First-to-mic-gal did some of all that, with a discernibly hostile tone. That gave rise to evident consternation in the general audience followed by growing alarm. Mic-gal seemed to be asking why Americans don’t trust the government (she had some stats), which morphed into “why don’t Americans trust the ‘legacy media,’ (more stats) which you (Ms. Greenhouse) represent, even embody?” People gasped, grumbled and looked for the hook. When it eventually came the woman took the occasion to say, more than once, “Shame on you,” to both Greenhouse and to the audience as she exited the ballroom.

Had she simply asked her question, whether it was, “why don’t Americans trust the government?” or “why don’t Americans trust the legacy/ mainstream media?” and do so without the hostile vibe, that might have been worthwhile.
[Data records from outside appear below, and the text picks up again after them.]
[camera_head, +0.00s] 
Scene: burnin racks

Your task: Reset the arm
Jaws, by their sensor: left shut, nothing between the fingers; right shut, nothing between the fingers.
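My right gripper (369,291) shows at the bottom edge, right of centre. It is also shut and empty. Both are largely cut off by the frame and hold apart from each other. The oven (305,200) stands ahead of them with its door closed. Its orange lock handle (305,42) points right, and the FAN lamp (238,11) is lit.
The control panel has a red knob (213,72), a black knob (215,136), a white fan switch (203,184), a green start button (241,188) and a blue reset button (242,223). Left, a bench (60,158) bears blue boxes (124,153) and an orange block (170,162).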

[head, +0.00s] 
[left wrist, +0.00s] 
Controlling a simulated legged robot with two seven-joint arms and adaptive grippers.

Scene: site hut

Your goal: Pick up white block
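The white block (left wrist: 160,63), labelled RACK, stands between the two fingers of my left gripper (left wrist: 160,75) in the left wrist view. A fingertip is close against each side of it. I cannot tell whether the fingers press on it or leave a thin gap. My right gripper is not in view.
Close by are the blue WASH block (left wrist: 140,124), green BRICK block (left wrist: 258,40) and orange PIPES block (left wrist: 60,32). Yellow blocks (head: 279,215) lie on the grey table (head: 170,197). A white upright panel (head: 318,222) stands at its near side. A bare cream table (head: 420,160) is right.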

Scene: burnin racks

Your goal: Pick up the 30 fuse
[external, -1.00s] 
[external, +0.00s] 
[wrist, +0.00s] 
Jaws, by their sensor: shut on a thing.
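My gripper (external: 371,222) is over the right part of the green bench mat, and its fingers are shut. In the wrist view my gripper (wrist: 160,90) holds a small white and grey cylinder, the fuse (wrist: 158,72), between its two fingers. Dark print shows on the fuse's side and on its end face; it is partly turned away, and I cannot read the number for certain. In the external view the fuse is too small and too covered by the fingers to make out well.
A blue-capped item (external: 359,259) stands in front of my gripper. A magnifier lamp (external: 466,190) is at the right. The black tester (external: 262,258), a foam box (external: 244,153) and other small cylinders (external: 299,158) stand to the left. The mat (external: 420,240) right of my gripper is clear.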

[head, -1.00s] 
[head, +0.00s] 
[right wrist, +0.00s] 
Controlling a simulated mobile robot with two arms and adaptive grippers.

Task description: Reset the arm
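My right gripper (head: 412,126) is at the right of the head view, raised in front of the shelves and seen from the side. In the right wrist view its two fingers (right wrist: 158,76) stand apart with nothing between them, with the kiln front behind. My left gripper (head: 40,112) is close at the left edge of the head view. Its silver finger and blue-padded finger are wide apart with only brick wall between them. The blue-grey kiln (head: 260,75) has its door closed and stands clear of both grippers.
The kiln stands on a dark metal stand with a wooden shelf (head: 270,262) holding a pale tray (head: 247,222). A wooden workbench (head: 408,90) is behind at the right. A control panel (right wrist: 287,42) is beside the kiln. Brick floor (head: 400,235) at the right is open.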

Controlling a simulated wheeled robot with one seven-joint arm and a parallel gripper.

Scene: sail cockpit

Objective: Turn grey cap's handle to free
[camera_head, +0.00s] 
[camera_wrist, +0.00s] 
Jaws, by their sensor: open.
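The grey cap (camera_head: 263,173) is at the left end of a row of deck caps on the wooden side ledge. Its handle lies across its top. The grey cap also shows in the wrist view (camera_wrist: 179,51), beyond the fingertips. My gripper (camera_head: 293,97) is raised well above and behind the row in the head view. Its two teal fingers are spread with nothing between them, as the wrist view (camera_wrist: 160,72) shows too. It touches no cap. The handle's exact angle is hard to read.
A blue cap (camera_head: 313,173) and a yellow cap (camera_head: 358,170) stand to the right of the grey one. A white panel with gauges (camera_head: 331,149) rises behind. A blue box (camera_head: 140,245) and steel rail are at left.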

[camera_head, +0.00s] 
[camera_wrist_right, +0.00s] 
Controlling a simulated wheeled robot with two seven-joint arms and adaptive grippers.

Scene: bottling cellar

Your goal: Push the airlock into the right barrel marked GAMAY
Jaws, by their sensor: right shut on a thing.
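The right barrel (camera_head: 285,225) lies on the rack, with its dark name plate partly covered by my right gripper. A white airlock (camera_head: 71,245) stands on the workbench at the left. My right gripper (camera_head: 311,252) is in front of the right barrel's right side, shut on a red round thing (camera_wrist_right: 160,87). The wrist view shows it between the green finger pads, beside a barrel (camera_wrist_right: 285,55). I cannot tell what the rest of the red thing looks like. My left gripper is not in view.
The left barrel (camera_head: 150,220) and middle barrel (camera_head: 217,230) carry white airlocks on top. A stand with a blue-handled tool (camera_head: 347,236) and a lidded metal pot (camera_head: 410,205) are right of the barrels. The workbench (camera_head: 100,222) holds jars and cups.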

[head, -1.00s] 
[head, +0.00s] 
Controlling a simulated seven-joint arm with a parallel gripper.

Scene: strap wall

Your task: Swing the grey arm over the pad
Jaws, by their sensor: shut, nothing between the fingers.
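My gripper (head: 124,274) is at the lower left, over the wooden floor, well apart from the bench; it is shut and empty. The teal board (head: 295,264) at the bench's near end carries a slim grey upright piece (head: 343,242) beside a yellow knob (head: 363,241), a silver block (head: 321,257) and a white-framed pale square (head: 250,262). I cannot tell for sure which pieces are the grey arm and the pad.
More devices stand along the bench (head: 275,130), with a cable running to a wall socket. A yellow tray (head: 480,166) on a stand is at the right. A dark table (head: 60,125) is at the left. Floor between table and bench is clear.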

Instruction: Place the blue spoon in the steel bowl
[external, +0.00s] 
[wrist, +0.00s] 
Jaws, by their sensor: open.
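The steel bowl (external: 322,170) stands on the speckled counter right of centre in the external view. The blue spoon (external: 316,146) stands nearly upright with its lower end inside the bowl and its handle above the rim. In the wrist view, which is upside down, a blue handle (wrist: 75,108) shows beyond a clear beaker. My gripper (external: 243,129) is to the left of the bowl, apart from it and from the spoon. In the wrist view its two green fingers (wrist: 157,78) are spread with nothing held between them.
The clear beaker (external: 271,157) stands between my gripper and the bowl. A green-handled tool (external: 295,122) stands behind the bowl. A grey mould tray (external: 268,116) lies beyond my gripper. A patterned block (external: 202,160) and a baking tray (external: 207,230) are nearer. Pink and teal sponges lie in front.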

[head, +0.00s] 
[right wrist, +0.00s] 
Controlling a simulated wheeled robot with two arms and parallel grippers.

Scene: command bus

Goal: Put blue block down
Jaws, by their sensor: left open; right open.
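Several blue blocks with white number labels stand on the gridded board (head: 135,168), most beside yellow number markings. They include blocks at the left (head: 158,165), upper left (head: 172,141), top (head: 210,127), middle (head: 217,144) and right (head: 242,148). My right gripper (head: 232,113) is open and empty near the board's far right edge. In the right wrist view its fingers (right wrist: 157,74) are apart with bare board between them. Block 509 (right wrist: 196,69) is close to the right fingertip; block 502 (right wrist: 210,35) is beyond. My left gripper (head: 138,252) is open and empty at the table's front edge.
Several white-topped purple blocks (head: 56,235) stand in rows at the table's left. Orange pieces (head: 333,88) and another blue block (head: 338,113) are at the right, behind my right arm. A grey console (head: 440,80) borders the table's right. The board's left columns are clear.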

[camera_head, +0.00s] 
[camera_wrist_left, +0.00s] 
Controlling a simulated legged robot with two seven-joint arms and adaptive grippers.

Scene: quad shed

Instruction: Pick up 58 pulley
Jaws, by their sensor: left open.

But it didn’t happen that way.

So here too in our San Miguel enclave, the tribalism and talking in silos, happens. Although, as noted, Greenhouse herself pushed back on that a bit in her opening comments, which I appreciated. It’s so easy to pick our side, congratulate ourselves for being on the right side, and cast aspersions on the other side. That we haven’t escaped by coming here.

Well, maybe we have escaped it a little. The congregation I serve is politically mixed (D’s and R’s, and probably quite a few I’s). It is also theologically diverse (most are mainline Protestant of one flavor or another, but with some evangelicals and a healthy contingent of former Catholics).

Clergy are asked to avoid overt political commentary/ partisanship and to focus on the “central affirmations” of the Christian faith. I’m good with that. Given the general polarization and tribalization of the U.S., and the way many churches have now conformed themselves to those divides, I appreciate the attempt of this congregation to keep first things first and to put their Christian identity ahead of their political ones.